Après plusieurs jours de silence, le Premier ministre Hichem Mechichi, également ministre de l’Intérieur par intérim, a condamné mardi sur Facebook « les pillages et les vols ».
Il a estimé que les troubles qui avaient éclaté dans des zones marginalisées n’avaient « aucun rapport avec des mouvements de protestations (…) pacifiques ».
La veille, le président Kais Saied, largement élu en 2019 avec le soutien des jeunes, avait appelé ceux-ci à ne pas s’en prendre aux personnes ni aux biens dans leur défense du « droit au travail, à la liberté et à la dignité », reprenant les slogans de la révolution de 2011.
Dans la nuit de lundi à mardi, des centaines de jeunes de plusieurs quartiers en banlieue de Tunis avaient jeté des pierres et cocktails Molotov sur des policiers déployés en force, qui avaient tiré d’importantes quantités de gaz lacrymogène.
A Sfax, deuxième plus grande ville du pays, des protestataires avaient incendié des pneus et coupé des routes, selon un correspondant de l’AFP.
Dimanche soir, le ministère de la défense avait annoncé le déploiement de l’armée pour protéger certains bâtiments publics.
« Déni »
Ces heurts interviennent alors que la pandémie a détruit des milliers d’emplois dans des secteurs clés du tourisme, mais aussi dans la restauration ou la sous-traitance aéronautique, sans revenu de compensation, plongeant de nombreuses familles dans le désarroi.
« Il y a un déni et une sous-estimation de la colère parmi les jeunes, notamment parce que les onze gouvernements qui se sont succédé (depuis la chute de Ben Ali) n’ont pas eu de stratégie pour répondre à la question centrale de l’emploi », souligne Olfa Lamloum, directrice de l’ONG International Alert en Tunisie, qui travaille dans les zones les plus marginalisées du pays.
« Tant qu’il y a une réponse uniquement sécuritaire, avec des arrestations massives, et pas de réponse sociale ou politique, les tensions vont rester vives », estime Mme Lamloum.

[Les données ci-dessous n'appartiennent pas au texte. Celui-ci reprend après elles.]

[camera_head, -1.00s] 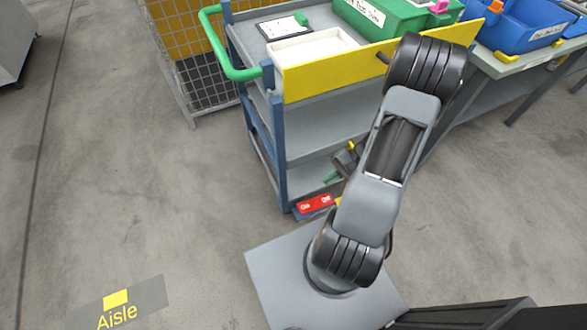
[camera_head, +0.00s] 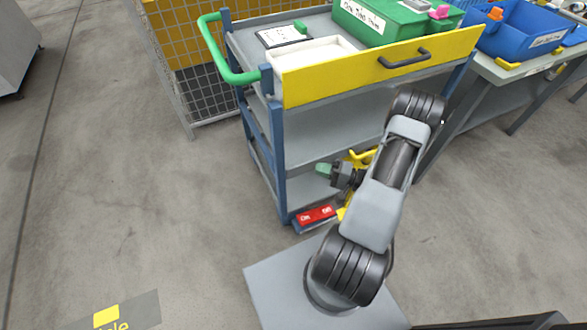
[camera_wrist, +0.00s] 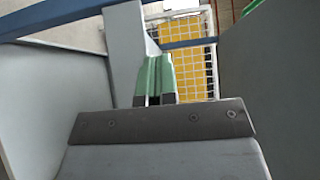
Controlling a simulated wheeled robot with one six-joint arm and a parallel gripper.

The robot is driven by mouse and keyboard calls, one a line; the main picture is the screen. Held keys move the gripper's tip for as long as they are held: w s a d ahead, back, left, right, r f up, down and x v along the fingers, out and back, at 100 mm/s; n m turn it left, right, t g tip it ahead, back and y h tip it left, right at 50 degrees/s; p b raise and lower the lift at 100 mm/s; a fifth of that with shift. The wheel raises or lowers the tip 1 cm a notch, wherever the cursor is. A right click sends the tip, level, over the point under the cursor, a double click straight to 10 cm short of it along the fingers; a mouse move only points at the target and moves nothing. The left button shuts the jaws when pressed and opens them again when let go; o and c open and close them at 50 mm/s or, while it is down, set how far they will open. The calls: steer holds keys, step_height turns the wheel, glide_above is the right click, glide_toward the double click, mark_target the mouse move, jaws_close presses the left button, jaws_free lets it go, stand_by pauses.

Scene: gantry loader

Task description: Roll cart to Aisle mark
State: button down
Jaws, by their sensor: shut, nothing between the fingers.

Les dirigeants politiques, très divisés, se sont accusés mutuellement d’orchestrer les heurts pour déstabiliser le pays.
Le gouvernement, constitué avec peine en septembre, et largement remanié samedi, est en attente d’un nouveau vote de confiance.
L’instabilité politique et le manque de perspectives économiques, avec un recul historique du Produit intérieur brut de 9% annoncé pour 2021, ont alimenté un pic de départs illégaux vers l’Europe, où les Tunisiens sont désormais la principale nationalité à arriver sur les côtes italiennes.